The government's core point is that this fast and final process includes a specific rule, 28 U.S.C. § 2244(b)(3)(E), which states that the court of appeals' decision to "grant or deny" this authorization cannot be appealed to the Supreme Court. While this rule is found in the section dealing with state prisoners, the law governing federal prisoners like Mr. Bowe explicitly says to use the same gatekeeping procedures "as provided in Section 2244." The government contends this means you import the entire process, not just the parts you like. It would make no sense for Congress to demand a 30-day decision from the appeals court to ensure speed and finality, only to then allow a months-long, drawn-out appeal to the Supreme Court. That would completely defeat the purpose of creating a fast-track gatekeeper in the first place.

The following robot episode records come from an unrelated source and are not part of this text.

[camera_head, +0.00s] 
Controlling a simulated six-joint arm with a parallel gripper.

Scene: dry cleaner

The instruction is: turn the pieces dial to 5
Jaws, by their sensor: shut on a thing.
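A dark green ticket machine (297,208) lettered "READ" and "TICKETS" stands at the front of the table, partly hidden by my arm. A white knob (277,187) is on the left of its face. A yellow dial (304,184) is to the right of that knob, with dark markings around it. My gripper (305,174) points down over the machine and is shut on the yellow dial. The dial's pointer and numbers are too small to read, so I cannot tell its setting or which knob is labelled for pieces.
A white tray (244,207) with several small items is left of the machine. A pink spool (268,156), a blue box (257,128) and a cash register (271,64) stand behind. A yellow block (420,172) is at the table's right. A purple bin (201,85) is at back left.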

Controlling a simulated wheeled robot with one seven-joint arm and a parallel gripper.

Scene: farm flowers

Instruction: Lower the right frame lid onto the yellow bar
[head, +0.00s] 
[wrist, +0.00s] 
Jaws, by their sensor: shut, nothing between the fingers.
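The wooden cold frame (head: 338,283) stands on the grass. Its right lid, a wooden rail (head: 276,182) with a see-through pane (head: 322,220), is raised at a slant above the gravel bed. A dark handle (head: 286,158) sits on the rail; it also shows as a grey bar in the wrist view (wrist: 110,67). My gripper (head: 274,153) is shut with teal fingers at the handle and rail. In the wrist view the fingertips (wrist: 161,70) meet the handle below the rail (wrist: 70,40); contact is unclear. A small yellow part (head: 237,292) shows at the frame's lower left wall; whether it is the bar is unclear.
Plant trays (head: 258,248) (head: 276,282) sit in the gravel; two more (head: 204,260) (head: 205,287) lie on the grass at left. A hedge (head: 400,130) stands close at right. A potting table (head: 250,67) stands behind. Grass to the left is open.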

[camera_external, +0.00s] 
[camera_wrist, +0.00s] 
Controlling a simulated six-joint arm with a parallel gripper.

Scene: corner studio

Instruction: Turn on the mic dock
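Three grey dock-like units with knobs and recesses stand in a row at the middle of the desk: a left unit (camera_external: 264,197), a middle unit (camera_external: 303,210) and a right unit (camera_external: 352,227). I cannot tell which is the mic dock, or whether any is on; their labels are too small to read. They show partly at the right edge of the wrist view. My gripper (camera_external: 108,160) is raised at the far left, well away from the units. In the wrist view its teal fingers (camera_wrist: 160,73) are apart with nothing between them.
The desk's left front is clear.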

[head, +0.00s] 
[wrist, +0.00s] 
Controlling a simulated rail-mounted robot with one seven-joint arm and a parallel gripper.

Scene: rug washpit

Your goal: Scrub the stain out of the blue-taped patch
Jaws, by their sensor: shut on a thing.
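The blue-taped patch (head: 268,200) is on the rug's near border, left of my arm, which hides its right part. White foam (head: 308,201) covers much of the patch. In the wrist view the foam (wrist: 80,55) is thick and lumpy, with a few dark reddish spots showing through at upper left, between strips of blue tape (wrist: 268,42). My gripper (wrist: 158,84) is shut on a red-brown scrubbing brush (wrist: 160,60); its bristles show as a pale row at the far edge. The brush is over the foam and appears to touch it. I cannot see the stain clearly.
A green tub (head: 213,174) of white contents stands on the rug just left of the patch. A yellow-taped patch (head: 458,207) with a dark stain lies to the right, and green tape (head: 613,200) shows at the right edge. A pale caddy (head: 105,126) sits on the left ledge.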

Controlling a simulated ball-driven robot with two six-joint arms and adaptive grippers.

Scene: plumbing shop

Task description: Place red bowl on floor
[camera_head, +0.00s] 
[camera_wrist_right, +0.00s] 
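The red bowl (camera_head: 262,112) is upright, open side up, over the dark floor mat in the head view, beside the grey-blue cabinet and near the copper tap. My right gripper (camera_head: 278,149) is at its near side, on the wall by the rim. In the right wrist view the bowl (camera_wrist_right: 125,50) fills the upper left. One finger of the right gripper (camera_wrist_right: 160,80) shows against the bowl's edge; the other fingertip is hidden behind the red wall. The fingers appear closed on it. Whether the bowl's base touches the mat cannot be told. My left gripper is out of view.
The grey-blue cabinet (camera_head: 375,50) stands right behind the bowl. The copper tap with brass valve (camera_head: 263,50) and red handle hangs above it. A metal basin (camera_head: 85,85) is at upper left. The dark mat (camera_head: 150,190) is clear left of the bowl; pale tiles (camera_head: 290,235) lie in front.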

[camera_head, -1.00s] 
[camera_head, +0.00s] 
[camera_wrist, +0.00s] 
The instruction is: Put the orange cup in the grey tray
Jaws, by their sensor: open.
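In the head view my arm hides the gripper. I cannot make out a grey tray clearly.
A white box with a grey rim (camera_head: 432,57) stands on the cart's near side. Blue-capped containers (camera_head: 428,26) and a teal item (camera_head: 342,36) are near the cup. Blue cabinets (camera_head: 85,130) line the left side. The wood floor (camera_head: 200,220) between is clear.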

To support this, the government points directly to the words Congress chose. In some parts of the law, Congress was very specific, writing that a rule applied only to a "habeas corpus application under section 2254" (state prisoners). But in the section banning Supreme Court review, Congress used the much broader phrase "second or successive application," which naturally includes both state and federal prisoners. The rule is simple: when lawmakers use specific language in one place and general language in another, it’s assumed they did it on purpose. By using a general term, Congress made it clear that no one—state or federal prisoner—gets to appeal the gatekeeping decision to the Supreme Court.
Finally, the government dismisses the petitioner's argument that his request wasn't "denied" but was instead "dismissed," and therefore the ban on appeals doesn't apply. This, they argue, is a word game that ignores reality. A dismissal is a denial in practice; it's the court telling the prisoner "no, you cannot proceed." The result is identical. Allowing an appeal to the Supreme Court based on this flimsy distinction would create a loophole that subverts the entire structure Congress built. The goal was finality, and the message from the statute is clear: the court of appeals' gatekeeping decision is the end of the road.